──────── RECORDS

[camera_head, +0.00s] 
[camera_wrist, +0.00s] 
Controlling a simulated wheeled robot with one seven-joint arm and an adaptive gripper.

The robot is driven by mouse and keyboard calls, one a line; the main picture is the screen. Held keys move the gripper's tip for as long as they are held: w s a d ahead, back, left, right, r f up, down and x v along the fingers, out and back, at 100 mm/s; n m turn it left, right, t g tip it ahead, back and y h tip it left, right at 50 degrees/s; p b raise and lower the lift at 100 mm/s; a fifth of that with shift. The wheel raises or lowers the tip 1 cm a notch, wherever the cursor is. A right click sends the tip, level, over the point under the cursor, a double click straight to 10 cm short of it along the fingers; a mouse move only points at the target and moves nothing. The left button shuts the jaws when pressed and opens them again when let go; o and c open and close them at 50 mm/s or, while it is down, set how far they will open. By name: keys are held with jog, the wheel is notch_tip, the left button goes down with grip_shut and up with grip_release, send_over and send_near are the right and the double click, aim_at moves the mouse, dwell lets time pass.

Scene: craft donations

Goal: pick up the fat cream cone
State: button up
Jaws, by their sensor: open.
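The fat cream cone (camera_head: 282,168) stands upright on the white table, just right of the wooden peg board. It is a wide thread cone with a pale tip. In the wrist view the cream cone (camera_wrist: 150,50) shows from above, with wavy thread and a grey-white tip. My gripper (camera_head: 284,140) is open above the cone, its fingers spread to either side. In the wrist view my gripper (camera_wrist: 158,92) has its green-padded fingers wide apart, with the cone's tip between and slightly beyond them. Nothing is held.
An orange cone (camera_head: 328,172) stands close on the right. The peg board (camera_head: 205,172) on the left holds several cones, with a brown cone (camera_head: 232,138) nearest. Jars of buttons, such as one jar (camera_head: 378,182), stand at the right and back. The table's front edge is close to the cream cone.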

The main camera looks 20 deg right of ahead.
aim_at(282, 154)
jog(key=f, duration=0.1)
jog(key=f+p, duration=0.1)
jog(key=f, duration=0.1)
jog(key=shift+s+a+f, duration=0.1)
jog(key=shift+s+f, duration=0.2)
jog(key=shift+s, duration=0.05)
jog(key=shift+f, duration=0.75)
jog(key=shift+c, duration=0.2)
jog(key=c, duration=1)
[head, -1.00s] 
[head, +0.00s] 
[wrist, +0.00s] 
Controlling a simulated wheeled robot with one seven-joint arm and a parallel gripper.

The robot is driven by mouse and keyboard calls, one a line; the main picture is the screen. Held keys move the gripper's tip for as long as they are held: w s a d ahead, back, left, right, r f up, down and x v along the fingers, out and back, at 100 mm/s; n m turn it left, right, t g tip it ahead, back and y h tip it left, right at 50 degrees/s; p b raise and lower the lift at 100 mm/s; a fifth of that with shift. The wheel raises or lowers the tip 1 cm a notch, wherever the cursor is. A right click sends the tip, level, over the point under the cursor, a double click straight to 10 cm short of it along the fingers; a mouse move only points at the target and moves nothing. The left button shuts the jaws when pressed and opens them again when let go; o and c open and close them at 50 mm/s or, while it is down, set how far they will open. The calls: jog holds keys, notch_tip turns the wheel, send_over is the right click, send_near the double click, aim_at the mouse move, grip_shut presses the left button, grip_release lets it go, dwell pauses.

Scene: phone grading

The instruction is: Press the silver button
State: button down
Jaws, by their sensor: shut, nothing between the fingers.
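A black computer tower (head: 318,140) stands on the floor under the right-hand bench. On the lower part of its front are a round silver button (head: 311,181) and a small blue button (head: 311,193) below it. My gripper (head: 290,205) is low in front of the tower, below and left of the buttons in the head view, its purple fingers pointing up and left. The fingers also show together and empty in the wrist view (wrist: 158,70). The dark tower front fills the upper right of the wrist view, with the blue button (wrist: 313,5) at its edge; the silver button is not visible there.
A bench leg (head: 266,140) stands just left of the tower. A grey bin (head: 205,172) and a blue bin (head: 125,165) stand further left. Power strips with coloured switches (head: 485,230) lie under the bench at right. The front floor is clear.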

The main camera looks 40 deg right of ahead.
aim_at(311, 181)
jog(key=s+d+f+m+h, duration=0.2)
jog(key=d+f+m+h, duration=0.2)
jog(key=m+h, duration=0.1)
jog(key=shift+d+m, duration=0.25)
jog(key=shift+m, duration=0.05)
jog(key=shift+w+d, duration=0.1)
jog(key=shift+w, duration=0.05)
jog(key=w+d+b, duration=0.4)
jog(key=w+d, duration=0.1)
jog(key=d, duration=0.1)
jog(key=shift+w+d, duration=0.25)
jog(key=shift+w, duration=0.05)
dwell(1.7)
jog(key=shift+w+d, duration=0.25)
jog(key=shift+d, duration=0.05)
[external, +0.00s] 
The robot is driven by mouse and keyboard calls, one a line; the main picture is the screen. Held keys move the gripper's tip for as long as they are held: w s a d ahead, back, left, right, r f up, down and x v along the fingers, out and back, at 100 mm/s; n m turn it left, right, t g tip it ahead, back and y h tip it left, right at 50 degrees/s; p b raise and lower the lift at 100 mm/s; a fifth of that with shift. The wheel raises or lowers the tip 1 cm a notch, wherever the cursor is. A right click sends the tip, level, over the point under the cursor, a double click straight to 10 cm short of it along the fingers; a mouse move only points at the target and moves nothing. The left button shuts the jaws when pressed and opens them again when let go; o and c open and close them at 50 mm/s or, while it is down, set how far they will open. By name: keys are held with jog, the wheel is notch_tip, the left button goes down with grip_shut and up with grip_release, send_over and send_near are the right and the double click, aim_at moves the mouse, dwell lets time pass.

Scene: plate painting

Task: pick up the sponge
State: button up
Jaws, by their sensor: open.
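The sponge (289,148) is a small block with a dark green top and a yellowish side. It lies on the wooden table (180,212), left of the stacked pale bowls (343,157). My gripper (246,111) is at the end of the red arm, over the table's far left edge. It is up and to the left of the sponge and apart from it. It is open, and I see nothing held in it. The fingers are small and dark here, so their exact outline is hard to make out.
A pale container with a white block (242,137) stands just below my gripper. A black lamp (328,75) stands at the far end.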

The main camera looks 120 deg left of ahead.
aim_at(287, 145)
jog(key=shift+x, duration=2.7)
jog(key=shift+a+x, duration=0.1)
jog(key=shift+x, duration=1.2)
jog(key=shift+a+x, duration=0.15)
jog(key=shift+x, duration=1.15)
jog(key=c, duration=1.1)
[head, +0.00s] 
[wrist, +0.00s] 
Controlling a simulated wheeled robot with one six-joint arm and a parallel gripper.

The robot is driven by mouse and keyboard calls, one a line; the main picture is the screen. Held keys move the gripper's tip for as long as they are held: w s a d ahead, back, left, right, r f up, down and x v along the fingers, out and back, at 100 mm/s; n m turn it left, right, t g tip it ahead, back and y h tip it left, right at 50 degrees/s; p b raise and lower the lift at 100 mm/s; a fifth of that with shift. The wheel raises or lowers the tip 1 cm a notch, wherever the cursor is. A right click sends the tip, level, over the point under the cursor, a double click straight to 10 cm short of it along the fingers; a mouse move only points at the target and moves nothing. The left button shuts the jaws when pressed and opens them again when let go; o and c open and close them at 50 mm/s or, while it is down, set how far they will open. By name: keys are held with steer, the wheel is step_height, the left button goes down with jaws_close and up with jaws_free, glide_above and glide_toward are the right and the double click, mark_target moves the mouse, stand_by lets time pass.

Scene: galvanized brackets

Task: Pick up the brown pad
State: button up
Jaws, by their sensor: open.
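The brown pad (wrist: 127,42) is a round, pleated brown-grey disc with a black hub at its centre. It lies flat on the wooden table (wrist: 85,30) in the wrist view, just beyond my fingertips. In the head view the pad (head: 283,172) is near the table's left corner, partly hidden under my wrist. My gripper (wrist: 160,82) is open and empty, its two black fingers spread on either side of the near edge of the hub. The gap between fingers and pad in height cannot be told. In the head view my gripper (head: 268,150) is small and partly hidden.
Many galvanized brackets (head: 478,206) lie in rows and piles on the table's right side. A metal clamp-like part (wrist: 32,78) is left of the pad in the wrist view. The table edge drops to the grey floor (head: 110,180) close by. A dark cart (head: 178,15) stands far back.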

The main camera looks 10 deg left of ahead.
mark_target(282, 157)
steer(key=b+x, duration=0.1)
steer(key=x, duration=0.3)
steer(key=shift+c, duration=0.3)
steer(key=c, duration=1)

────────────────

■ OBJECTIVE
Copy the lines from the start of the data verbatim, stopping after the line containing "an adaptive gripper.".

■ TASK OUTPUT
[camera_head, +0.00s] 
[camera_wrist, +0.00s] 
Controlling a simulated wheeled robot with one seven-joint arm and an adaptive gripper.

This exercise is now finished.